* Short exercise
Repeat the whole listing exactly.

+ + +

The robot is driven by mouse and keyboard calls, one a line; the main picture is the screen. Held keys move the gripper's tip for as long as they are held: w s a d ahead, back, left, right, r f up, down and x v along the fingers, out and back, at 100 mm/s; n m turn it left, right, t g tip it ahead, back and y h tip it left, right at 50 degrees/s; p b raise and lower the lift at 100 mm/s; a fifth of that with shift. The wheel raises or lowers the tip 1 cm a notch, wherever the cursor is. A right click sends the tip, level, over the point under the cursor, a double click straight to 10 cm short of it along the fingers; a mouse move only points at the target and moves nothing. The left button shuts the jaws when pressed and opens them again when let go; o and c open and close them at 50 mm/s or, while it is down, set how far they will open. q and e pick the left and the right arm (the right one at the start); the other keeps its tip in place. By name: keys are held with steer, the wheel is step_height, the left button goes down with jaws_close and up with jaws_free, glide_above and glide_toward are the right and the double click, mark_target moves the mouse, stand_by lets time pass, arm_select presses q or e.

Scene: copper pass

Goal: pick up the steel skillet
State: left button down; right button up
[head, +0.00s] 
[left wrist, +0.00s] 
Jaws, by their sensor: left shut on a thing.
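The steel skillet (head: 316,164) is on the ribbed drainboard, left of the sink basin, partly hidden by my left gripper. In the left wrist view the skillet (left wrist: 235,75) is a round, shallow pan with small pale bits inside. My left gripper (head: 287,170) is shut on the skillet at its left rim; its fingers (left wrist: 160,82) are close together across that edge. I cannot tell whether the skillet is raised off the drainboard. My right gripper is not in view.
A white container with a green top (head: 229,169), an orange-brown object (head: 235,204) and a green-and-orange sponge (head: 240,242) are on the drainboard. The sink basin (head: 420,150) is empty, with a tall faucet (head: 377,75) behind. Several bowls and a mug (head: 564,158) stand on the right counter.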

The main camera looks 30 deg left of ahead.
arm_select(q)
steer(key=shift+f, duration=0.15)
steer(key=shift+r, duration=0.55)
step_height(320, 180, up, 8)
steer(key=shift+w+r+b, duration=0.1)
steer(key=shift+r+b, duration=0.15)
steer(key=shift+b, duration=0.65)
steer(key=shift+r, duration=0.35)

+ + +

* Solution to this exercise
The robot is driven by mouse and keyboard calls, one a line; the main picture is the screen. Held keys move the gripper's tip for as long as they are held: w s a d ahead, back, left, right, r f up, down and x v along the fingers, out and back, at 100 mm/s; n m turn it left, right, t g tip it ahead, back and y h tip it left, right at 50 degrees/s; p b raise and lower the lift at 100 mm/s; a fifth of that with shift. The wheel raises or lowers the tip 1 cm a notch, wherever the cursor is. A right click sends the tip, level, over the point under the cursor, a double click straight to 10 cm short of it along the fingers; a mouse move only points at the target and moves nothing. The left button shuts the jaws when pressed and opens them again when let go; o and c open and close them at 50 mm/s or, while it is down, set how far they will open. q and e pick the left and the right arm (the right one at the start); the other keeps its tip in place. By name: keys are held with steer, the wheel is step_height, the left button goes down with jaws_close and up with jaws_free, glide_above and glide_toward are the right and the double click, mark_target moves the mouse, stand_by lets time pass, arm_select presses q or e.

Scene: copper pass

Goal: pick up the steel skillet
State: left button down; right button up
[head, +0.00s] 
[left wrist, +0.00s] 
Jaws, by their sensor: left shut on a thing.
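The steel skillet (head: 316,164) is on the ribbed drainboard, left of the sink basin, partly hidden by my left gripper. In the left wrist view the skillet (left wrist: 235,75) is a round, shallow pan with small pale bits inside. My left gripper (head: 287,170) is shut on the skillet at its left rim; its fingers (left wrist: 160,82) are close together across that edge. I cannot tell whether the skillet is raised off the drainboard. My right gripper is not in view.
A white container with a green top (head: 229,169), an orange-brown object (head: 235,204) and a green-and-orange sponge (head: 240,242) are on the drainboard. The sink basin (head: 420,150) is empty, with a tall faucet (head: 377,75) behind. Several bowls and a mug (head: 564,158) stand on the right counter.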

The main camera looks 30 deg left of ahead.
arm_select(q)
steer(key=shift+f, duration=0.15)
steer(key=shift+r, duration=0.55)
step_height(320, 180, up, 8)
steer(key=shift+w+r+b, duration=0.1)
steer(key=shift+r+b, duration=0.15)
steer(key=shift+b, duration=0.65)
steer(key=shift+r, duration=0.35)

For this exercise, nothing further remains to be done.